### TASK
For the listing below, give the count of lines containing the string "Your" and nothing else.

### RECORDS SUPPLIED
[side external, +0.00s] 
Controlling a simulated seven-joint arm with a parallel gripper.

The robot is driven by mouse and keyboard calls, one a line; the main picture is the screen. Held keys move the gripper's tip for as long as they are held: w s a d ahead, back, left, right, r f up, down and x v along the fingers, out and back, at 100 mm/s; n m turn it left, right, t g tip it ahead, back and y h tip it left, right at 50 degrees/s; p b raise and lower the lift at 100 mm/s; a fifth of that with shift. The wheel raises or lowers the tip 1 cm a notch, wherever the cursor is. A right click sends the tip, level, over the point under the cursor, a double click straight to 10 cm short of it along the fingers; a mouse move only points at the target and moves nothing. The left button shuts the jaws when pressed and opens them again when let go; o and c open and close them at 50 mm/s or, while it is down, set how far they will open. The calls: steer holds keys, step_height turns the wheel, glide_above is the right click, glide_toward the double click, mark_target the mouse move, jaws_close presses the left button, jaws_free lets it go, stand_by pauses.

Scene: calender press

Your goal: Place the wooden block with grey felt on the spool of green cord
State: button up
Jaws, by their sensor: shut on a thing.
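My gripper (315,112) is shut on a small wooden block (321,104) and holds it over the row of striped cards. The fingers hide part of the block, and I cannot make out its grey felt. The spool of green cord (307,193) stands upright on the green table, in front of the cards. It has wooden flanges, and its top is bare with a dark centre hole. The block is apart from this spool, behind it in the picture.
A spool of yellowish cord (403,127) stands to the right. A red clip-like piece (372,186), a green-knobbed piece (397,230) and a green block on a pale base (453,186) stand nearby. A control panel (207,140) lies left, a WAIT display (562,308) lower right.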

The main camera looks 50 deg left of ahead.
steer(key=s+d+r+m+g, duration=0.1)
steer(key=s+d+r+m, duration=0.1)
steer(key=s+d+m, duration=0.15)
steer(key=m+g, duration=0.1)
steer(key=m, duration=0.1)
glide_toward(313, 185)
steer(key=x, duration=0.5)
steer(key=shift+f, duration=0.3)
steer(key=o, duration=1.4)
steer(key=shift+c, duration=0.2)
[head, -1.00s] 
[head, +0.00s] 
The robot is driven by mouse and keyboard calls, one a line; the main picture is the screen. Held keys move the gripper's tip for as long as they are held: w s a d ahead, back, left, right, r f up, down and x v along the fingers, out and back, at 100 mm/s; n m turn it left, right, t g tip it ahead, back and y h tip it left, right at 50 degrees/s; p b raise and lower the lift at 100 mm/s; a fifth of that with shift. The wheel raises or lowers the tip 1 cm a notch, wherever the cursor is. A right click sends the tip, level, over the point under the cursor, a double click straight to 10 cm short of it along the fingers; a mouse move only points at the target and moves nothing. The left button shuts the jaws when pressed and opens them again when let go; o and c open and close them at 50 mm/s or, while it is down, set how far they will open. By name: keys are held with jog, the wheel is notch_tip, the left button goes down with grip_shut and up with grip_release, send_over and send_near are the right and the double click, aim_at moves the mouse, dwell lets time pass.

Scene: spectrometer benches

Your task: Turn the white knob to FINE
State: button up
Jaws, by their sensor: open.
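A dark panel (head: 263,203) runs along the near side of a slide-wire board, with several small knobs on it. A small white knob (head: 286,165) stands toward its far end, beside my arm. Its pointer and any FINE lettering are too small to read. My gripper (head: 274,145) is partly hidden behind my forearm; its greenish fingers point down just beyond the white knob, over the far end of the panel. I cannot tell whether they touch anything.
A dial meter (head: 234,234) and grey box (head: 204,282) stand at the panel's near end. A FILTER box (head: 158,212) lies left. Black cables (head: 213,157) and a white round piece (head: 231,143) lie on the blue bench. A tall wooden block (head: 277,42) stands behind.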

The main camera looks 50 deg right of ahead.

### SOLUTION
2